● **Do this**
The required output is a word-for-word copy of the lines from the line bearing "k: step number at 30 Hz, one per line" through the line bearing "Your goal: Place", inclusive, and no other lines.

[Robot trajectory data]
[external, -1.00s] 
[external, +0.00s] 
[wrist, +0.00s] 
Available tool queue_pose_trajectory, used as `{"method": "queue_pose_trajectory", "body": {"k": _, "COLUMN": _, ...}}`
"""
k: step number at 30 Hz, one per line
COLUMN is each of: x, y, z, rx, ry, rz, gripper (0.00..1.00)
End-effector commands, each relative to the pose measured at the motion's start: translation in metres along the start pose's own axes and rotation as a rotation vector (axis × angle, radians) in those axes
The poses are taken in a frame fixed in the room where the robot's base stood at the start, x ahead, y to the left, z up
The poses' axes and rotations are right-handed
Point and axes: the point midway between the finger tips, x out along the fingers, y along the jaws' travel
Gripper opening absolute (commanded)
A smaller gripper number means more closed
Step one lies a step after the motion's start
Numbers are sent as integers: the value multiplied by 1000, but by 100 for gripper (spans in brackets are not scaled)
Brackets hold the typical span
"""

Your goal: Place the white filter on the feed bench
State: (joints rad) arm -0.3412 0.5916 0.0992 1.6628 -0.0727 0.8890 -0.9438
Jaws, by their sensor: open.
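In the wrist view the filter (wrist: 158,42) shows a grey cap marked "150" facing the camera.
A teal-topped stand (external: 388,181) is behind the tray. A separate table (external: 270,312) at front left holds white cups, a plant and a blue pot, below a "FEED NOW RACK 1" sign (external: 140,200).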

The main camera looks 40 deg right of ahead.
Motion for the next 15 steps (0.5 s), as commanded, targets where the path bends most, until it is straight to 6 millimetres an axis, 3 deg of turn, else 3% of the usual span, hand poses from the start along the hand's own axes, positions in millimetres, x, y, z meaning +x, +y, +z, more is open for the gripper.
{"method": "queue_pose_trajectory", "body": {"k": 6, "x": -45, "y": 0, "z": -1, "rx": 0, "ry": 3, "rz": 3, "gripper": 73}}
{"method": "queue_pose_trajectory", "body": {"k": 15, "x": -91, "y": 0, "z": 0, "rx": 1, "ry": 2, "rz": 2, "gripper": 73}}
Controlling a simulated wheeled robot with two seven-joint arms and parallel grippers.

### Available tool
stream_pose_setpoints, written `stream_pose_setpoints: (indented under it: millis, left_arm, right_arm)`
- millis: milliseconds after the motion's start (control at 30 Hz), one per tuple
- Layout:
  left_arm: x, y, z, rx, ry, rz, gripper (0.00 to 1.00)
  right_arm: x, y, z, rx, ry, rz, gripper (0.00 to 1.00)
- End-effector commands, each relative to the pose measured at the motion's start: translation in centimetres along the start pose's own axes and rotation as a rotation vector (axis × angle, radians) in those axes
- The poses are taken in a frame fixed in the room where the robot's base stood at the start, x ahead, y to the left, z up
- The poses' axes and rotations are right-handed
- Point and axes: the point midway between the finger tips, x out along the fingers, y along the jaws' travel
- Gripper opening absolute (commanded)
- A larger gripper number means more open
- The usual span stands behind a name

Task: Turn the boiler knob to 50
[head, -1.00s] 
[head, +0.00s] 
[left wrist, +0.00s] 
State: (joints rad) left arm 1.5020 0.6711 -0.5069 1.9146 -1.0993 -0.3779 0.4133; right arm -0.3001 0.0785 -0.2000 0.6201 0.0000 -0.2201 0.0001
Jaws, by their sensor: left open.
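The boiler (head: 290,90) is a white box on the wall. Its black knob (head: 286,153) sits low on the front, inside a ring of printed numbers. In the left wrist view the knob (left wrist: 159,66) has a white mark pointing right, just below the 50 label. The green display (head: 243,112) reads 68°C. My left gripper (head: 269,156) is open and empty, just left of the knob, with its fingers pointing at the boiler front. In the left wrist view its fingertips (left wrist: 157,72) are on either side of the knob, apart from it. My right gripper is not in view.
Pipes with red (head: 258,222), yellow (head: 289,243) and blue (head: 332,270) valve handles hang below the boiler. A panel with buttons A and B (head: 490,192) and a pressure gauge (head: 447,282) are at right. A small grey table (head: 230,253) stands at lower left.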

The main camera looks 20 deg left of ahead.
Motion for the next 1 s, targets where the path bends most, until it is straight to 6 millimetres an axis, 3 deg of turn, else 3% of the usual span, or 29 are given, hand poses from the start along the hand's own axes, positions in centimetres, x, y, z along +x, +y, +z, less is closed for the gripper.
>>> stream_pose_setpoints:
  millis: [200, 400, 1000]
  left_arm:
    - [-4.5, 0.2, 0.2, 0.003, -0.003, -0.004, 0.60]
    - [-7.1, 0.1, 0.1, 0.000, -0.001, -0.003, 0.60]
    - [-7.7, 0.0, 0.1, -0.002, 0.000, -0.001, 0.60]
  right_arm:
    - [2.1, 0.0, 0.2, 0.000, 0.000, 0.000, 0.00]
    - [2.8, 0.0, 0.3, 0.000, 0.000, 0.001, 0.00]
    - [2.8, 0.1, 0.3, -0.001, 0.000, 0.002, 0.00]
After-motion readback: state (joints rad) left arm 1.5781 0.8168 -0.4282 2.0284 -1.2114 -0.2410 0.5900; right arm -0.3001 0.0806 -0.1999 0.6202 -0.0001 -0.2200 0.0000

● **Result**
k: step number at 30 Hz, one per line
COLUMN is each of: x, y, z, rx, ry, rz, gripper (0.00..1.00)
End-effector commands, each relative to the pose measured at the motion's start: translation in metres along the start pose's own axes and rotation as a rotation vector (axis × angle, radians) in those axes
The poses are taken in a frame fixed in the room where the robot's base stood at the start, x ahead, y to the left, z up
The poses' axes and rotations are right-handed
Point and axes: the point midway between the finger tips, x out along the fingers, y along the jaws' travel
Gripper opening absolute (commanded)
A smaller gripper number means more closed
Step one lies a step after the motion's start
Numbers are sent as integers: the value multiplied by 1000, but by 100 for gripper (spans in brackets are not scaled)
Brackets hold the typical span
"""

Your goal: Place the white filter on the feed bench

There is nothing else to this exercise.